#### GIVEN PROBLEM:
Take the lines from the one bearing "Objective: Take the" to the one bearing "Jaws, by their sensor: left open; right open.", inclusive, and reproduce them exactly; include no other line.

#### DATA FOR PROCESSING:

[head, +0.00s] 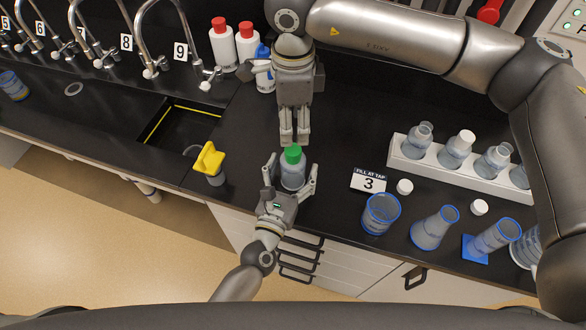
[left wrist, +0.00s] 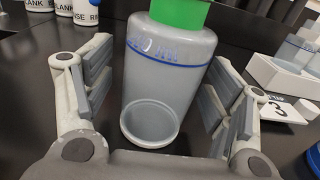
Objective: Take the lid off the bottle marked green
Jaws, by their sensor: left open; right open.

--

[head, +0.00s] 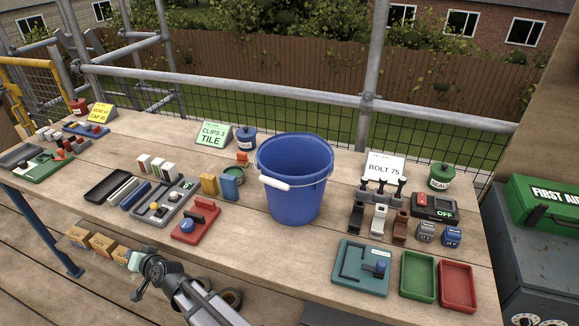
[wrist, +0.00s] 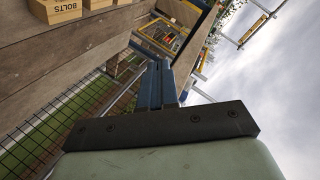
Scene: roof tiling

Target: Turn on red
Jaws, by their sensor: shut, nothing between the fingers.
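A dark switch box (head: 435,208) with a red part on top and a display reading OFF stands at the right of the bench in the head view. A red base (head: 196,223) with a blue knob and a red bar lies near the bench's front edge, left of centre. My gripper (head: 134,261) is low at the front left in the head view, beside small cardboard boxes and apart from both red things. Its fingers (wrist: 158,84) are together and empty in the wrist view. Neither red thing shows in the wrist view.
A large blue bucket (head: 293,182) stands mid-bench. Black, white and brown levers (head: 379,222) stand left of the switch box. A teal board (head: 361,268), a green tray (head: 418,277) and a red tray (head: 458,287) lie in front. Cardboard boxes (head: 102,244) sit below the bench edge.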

...

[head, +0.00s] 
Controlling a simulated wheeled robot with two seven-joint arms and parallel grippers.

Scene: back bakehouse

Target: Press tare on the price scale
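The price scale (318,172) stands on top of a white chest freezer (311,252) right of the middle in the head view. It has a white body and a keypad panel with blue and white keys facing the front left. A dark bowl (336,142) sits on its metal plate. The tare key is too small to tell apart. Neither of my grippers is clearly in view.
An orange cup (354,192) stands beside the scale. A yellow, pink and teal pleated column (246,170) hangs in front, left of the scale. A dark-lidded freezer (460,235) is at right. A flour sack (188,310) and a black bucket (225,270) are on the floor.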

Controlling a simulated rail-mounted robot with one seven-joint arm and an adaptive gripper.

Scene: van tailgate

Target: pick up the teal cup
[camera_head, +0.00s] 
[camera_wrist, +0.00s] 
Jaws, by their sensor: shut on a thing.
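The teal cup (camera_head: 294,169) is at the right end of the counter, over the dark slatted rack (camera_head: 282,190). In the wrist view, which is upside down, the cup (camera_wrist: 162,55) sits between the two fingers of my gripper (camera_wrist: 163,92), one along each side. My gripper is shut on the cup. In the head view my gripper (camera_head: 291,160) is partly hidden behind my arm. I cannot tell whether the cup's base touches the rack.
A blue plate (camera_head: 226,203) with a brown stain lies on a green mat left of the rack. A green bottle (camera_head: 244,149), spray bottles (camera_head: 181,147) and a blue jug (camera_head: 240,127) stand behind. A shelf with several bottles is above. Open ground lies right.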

#### EXERCISE RESPONSE:
Objective: Take the lid off the bottle marked green
Jaws, by their sensor: left open; right open.

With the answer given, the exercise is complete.